#### STATED PROBLEM
Give every line of the data again, unchanged, but with no pictures.

#### GIVEN INFORMATION
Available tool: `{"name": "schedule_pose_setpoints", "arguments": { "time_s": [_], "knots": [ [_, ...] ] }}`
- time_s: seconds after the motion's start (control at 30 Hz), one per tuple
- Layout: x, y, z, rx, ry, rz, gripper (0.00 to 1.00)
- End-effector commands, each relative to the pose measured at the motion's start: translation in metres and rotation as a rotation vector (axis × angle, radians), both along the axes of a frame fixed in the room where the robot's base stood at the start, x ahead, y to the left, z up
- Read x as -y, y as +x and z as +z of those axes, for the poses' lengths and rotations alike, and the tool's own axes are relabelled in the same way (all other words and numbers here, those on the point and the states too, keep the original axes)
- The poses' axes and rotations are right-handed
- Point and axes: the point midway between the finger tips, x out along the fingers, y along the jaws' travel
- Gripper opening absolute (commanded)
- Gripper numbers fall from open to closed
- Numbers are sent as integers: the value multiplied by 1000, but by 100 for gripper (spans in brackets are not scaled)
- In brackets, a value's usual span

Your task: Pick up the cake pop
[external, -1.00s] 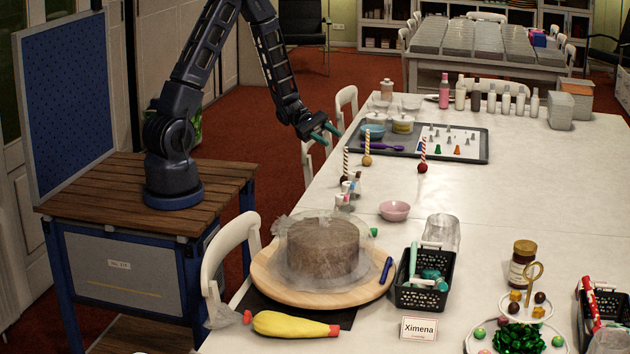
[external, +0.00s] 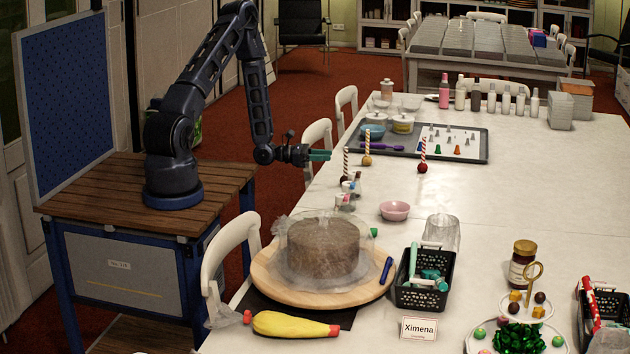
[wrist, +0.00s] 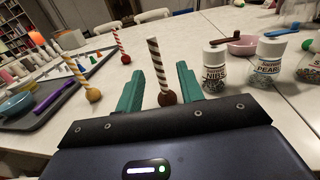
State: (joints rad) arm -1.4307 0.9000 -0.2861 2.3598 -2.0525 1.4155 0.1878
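Three cake pops stand ball-down on the white table, sticks up. The nearest one (external: 345,164) has a dark brown ball and a brown-and-white striped stick; it also shows in the wrist view (wrist: 166,97). One with a yellow ball (external: 367,161) stands behind it. One with a red ball (external: 423,168) stands to the right. My gripper (external: 328,155) is level and open, its green fingers pointing at the brown cake pop. In the wrist view it appears between the fingers (wrist: 159,80); in the external view the fingertips end just left of its stick.
Small sprinkle jars (external: 350,190) stand close in front of the brown cake pop, right of it in the wrist view (wrist: 214,65). A pink bowl (external: 395,211) is nearby. A grey tray (external: 475,157) with piping tips lies behind. The table's right middle is clear.

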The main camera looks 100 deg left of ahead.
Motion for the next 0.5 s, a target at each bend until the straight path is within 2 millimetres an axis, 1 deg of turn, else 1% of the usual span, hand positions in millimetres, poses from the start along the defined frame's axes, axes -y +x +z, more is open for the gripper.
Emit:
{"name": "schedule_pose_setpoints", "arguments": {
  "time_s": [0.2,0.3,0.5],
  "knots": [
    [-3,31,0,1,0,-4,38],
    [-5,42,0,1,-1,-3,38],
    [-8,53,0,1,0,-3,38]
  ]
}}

#### FULL OUTPUT
Available tool: `{"name": "schedule_pose_setpoints", "arguments": { "time_s": [_], "knots": [ [_, ...] ] }}`
- time_s: seconds after the motion's start (control at 30 Hz), one per tuple
- Layout: x, y, z, rx, ry, rz, gripper (0.00 to 1.00)
- End-effector commands, each relative to the pose measured at the motion's start: translation in metres and rotation as a rotation vector (axis × angle, radians), both along the axes of a frame fixed in the room where the robot's base stood at the start, x ahead, y to the left, z up
- Read x as -y, y as +x and z as +z of those axes, for the poses' lengths and rotations alike, and the tool's own axes are relabelled in the same way (all other words and numbers here, those on the point and the states too, keep the original axes)
- The poses' axes and rotations are right-handed
- Point and axes: the point midway between the finger tips, x out along the fingers, y along the jaws' travel
- Gripper opening absolute (commanded)
- Gripper numbers fall from open to closed
- Numbers are sent as integers: the value multiplied by 1000, but by 100 for gripper (spans in brackets are not scaled)
- In brackets, a value's usual span

Your task: Pick up the cake pop
[external, -1.00s] 
[external, +0.00s] 
[wrist, +0.00s] 
State: (joints rad) arm -1.4307 0.9000 -0.2861 2.3598 -2.0525 1.4155 0.1878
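Three cake pops stand ball-down on the white table, sticks up. The nearest one (external: 345,164) has a dark brown ball and a brown-and-white striped stick; it also shows in the wrist view (wrist: 166,97). One with a yellow ball (external: 367,161) stands behind it. One with a red ball (external: 423,168) stands to the right. My gripper (external: 328,155) is level and open, its green fingers pointing at the brown cake pop. In the wrist view it appears between the fingers (wrist: 159,80); in the external view the fingertips end just left of its stick.
Small sprinkle jars (external: 350,190) stand close in front of the brown cake pop, right of it in the wrist view (wrist: 214,65). A pink bowl (external: 395,211) is nearby. A grey tray (external: 475,157) with piping tips lies behind. The table's right middle is clear.

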The main camera looks 100 deg left of ahead.
Motion for the next 0.5 s, a target at each bend until the straight path is within 2 millimetres an axis, 1 deg of turn, else 1% of the usual span, hand positions in millimetres, poses from the start along the defined frame's axes, axes -y +x +z, more is open for the gripper.
Emit:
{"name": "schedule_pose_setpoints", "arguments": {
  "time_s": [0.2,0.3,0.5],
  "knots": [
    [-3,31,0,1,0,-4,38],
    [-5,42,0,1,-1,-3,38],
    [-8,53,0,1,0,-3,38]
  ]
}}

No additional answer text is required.